▶ [SHORT EXERCISE] Which lines fall between the line holding "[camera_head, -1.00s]" and the line holding "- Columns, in", inclusive? Retype them exactly, without the pictures, and add nothing else.

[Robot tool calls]
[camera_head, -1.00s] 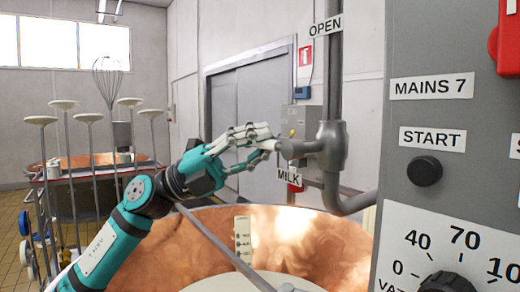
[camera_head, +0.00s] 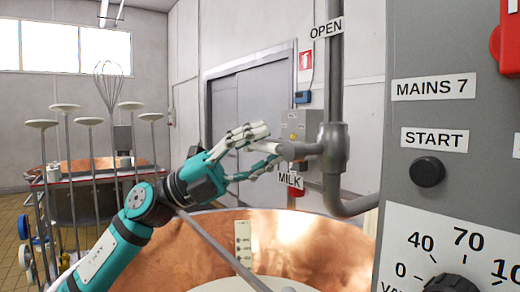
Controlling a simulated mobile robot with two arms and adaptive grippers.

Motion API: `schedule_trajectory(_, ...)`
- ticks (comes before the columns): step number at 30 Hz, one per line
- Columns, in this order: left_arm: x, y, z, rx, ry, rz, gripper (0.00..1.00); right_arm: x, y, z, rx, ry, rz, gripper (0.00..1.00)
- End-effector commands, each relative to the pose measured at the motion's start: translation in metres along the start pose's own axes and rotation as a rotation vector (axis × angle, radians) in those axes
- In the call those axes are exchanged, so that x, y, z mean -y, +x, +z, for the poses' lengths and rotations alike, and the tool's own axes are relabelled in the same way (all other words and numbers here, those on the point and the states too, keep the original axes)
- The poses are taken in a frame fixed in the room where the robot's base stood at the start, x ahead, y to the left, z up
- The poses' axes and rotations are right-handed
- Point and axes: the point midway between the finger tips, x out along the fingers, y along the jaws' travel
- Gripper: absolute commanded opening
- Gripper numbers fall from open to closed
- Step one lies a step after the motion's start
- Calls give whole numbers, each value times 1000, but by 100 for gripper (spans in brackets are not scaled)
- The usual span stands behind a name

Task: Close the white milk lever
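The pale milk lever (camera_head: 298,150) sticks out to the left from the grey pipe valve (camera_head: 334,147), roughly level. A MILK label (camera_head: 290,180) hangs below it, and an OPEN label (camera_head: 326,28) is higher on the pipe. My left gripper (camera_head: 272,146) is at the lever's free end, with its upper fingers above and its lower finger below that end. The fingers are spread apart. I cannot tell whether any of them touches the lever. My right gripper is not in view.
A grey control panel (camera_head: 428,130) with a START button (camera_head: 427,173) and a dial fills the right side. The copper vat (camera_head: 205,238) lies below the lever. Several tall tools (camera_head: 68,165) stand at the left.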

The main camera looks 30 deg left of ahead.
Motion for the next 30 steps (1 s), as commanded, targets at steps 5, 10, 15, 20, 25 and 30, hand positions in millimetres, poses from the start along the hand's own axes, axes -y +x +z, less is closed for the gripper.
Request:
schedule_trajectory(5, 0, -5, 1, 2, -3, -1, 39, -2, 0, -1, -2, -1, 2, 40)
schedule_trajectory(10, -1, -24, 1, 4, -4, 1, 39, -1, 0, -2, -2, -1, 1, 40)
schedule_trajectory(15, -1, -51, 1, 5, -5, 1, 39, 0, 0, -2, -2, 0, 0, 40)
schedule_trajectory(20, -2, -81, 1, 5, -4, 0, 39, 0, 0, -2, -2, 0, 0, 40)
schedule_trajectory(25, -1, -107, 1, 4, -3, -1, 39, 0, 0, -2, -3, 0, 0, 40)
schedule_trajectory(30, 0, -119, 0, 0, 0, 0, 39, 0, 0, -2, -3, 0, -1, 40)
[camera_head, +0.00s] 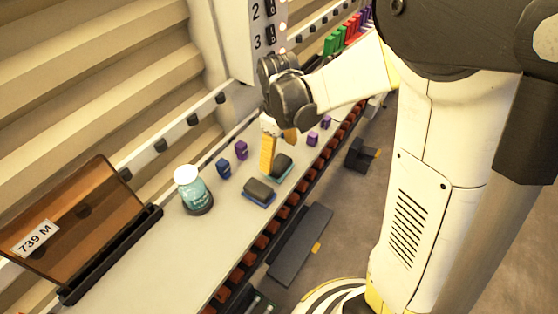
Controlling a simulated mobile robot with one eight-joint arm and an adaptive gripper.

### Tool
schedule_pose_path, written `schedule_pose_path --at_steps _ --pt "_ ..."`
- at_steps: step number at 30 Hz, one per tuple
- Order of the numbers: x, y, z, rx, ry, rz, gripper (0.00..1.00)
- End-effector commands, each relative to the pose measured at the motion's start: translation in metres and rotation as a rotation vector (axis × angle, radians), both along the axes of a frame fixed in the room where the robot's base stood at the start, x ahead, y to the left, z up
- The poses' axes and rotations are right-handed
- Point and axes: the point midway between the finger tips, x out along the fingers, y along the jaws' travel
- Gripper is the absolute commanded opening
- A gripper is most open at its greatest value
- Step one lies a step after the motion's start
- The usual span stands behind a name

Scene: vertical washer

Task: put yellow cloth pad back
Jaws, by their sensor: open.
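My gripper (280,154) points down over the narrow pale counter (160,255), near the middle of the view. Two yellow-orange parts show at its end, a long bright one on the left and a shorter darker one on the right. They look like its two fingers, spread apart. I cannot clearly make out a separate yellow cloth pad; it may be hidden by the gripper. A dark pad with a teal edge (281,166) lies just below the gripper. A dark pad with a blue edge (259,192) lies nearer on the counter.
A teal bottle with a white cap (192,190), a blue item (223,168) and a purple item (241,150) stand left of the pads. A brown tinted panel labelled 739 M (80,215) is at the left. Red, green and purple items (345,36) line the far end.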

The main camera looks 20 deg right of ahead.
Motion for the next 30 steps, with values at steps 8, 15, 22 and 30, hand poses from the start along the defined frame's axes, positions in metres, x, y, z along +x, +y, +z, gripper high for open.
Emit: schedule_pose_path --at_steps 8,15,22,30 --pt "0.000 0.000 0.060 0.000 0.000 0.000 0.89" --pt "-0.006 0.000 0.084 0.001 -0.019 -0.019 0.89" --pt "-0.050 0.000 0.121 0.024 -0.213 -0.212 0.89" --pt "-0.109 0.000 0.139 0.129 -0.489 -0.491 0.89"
--
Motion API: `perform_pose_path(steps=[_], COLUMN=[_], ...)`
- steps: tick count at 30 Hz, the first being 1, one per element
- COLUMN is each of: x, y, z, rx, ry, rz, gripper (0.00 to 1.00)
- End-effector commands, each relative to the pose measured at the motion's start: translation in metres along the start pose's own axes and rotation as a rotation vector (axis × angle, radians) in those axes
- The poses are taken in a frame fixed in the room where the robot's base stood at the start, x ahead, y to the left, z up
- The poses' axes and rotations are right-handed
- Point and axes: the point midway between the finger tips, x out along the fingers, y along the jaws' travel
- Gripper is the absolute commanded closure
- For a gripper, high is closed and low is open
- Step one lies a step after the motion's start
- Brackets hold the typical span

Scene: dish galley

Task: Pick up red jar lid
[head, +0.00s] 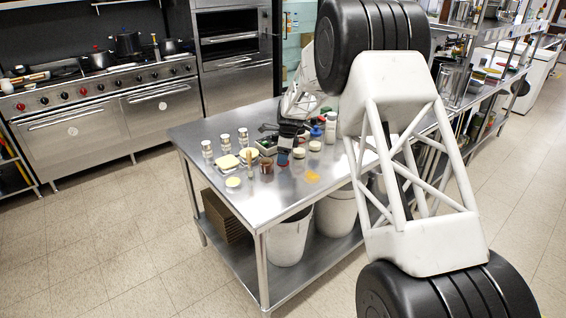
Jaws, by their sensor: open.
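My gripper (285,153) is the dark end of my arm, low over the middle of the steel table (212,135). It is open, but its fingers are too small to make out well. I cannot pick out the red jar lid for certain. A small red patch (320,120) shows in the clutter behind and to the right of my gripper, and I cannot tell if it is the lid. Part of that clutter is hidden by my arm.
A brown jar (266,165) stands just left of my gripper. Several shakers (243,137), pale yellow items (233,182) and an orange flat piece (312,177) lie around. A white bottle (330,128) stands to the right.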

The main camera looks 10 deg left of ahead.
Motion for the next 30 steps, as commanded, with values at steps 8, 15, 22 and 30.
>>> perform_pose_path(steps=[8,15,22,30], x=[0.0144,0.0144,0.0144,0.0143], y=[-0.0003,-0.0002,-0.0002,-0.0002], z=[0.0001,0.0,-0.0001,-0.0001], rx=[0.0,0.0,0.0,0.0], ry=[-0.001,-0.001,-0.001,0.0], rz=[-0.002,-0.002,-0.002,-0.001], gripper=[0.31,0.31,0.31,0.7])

▶ [TASK ANSWER]
[camera_head, -1.00s] 
[camera_head, +0.00s] 
Controlling a simulated mobile robot with two arms and adaptive grippers.

Motion API: `schedule_trajectory(_, ...)`
- ticks (comes before the columns): step number at 30 Hz, one per line
- Columns, in this order: left_arm: x, y, z, rx, ry, rz, gripper (0.00..1.00); right_arm: x, y, z, rx, ry, rz, gripper (0.00..1.00)

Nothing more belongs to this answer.